本来打算利用现成的光流网络模型来提取光流图,用下面的办法加载进去。之后两张图片作为输入送入flow_model得到光流图。
flow_model = nn.DataParallel(xxxxFlowNet(args), device_ids=[0, 1, 2, 3, 4, 5])
flow_model.load_state_dict(torch.load('../xxxxFlowNet/pretrained_models/xxxxflownet-things.pth'))
for param in flow_model.parameters():
param.requires_grad = False
flow_model = flow_model.cuda()
但是出现了下述错误。
Traceback (most recent call last):
File “/data2/xxxxx/RGBTCrowdCounting/xxxxNet-pytorch/train.py”, line 230, in
main()
File “/data2/xxxxx/RGBTCrowdCounting/xxxxNet-pytorch/train.py”, line 82, in main
train(train_list, model, criterion, optimizer, epoch, flow_model)
File “/data2/xxxx/RGBTCrowdCounting/xxxxNet-pytorch/train.py”, line 121, in train
for i, (img, flow, target) in enumerate(train_loader):
File “/home/xxxx/anaconda3/envs/COG/lib/python3.9/site-packages/torch/utils/data/dataloader.py”, line 652, in next
data = self._next_data()
File “/home/xxxx/anaconda3/envs/COG/lib/python3.9/site-packages/torch/utils/data/dataloader.py”, line 692, in _next_data
data = self._dataset_fetcher.fetch(index) # may raise StopIteration
File “/home/xxxx/anaconda3/envs/COG/lib/python3.9/site-packages/torch/utils/data/_utils/fetch.py”, line 49, in fetch
data = [self.dataset[idx] for idx in possibly_batched_index]

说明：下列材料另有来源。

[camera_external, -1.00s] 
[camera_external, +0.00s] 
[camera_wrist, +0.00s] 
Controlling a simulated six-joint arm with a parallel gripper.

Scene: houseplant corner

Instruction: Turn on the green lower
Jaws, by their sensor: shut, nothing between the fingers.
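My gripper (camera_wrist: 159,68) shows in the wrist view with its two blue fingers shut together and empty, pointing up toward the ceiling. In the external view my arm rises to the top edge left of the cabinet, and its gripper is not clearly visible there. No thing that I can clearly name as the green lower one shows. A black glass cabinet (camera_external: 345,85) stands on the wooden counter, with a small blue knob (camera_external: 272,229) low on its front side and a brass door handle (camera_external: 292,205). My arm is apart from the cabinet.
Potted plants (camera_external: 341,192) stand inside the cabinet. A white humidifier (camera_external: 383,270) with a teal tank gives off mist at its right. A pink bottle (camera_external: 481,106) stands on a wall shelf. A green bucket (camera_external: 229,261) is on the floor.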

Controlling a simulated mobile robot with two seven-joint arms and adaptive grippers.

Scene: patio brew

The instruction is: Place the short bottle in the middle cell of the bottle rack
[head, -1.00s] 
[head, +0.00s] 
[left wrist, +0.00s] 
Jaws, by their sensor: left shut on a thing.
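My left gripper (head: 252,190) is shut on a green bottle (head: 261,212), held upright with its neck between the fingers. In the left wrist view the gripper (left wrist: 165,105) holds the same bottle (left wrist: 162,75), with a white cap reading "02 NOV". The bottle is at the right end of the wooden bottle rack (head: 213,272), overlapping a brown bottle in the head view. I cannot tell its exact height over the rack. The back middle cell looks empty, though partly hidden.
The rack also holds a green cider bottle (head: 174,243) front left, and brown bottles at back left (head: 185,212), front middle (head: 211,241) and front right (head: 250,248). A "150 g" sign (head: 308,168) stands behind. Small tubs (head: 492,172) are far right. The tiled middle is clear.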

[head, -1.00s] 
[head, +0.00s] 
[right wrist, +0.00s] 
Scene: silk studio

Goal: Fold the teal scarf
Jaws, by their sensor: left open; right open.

File “/home/xxxx/anaconda3/envs/COG/lib/python3.9/site-packages/torch/utils/data/_utils/fetch.py”, line 49, in
data = [self.dataset[idx] for idx in possibly_batched_index]
File “/data2/xxxx/RGBTCrowdCounting/xxxxNet-pytorch/dataset.py”, line 37, in getitem
img, flow, target = load_data(img_path, self.train, self.GMFlowNet)
File “/data2/xxxxx/RGBTCrowdCounting/xxxxNet-pytorch/image.py”, line 79, in load_data
_, _ = flow_model(image1, image2, test_mode=True)
File “/home/xxxx/anaconda3/envs/COG/lib/python3.9/site-packages/torch/nn/modules/module.py”, line 1130, in _call_impl
return forward_call(*input, **kwargs)
File “/home/xxxx/anaconda3/envs/COG/lib/python3.9/site-packages/torch/nn/parallel/data_parallel.py”, line 168, in forward
outputs = self.parallel_apply(replicas, inputs, kwargs)
File “/home/xxxx/anaconda3/envs/COG/lib/python3.9/site-packages/torch/nn/parallel/data_parallel.py”, line 178, in parallel_apply
return parallel_apply(replicas, inputs, kwargs, self.device_ids[:len(replicas)])
File “/home/xxxx/anaconda3/envs/COG/lib/python3.9/site-packages/torch/nn/parallel/parallel_apply.py”, line 86, in parallel_apply
output.reraise()
File “/home/xxxx/anaconda3/envs/COG/lib/python3.9/site-packages/torch/_utils.py”, line 461, in reraise
raise exception
TypeError: Caught TypeError in replica 1 on device 1.
Original Traceback (most recent call last):
File “/home/xxxx/anaconda3/envs/COG/lib/python3.9/site-packages/torch/nn/parallel/parallel_apply.py”, line 61, in _worker
output = module(*input, **kwargs)
File “/home/xxxx/anaconda3/envs/COG/lib/python3.9/site-packages/torch/nn/modules/module.py”, line 1130, in _call_impl
return forward_call(*input, **kwargs)
TypeError: forward() missing 2 required positional arguments: ‘image1’ and ‘image2’
找了好久资料,也没发现可靠的。
后来仔细分析加载的网络发现,加载的网络是通过多gpu训练的,因此,加载的时候也得使用nn.DataParallel。
但是要注意!!使用的时候必须要用model.module,必须加module!!
原始代码最后一行改成:
flow_model = flow_model.module.cuda()
问题解决。